Feedback could be of great use. Ask your former leads (now customers) how they found the whole sales process, the content you’ve given them etc. Ask what they would change if given the chance. Also, listen to your salespeople. The ones who actually use the pipeline (if you have a sales team), they may have identified gaps or areas that require improvements. Give your staff the chance to voice their opinions.
Invest in the right tools
Having all the data, the right content and measurements in place are the parts that would make the machine run smoothly. A good CRM system that can incorporate all these is the actual machine.

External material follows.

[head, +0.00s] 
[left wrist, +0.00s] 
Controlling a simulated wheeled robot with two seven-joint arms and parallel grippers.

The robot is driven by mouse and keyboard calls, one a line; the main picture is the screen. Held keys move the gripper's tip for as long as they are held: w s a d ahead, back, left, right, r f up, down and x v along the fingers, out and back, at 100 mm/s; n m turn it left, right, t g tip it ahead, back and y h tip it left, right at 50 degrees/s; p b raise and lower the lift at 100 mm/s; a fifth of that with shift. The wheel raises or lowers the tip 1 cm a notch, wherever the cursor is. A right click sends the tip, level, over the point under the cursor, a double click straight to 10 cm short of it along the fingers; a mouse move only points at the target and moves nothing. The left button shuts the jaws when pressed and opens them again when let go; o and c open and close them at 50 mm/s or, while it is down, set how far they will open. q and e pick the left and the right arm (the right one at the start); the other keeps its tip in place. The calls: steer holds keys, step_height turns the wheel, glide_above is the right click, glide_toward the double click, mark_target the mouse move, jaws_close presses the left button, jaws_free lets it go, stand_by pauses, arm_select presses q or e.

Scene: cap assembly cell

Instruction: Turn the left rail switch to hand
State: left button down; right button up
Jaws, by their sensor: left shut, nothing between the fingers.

When it comes to efficiency, nothing is more efficient than having all these components under one roof. Instead of having a spreadsheet with customer data, and your content somewhere else, a good CRM system such as InTouch that incorporates all these features would save you and your team tons of time and effort. It will also ensure that the process of converting leads to sale is more systematized, automated, and that it runs smoother and faster.
InTouch has a sales pipeline tool to better track the lifetime of your opportunities.
In today’s business environment, the importance of a knowing how to manage a sales pipeline is ever-growing. Understanding a lead’s critical needs and desires and addressing those during the sales process is a recipe for success. Another vital ingredient however is a deep understanding of the actual conversion process. Managing that one well will help you and your sales team be more focussed, disciplined, organized and deliberate in your actions to nurturing leads and closing more sales.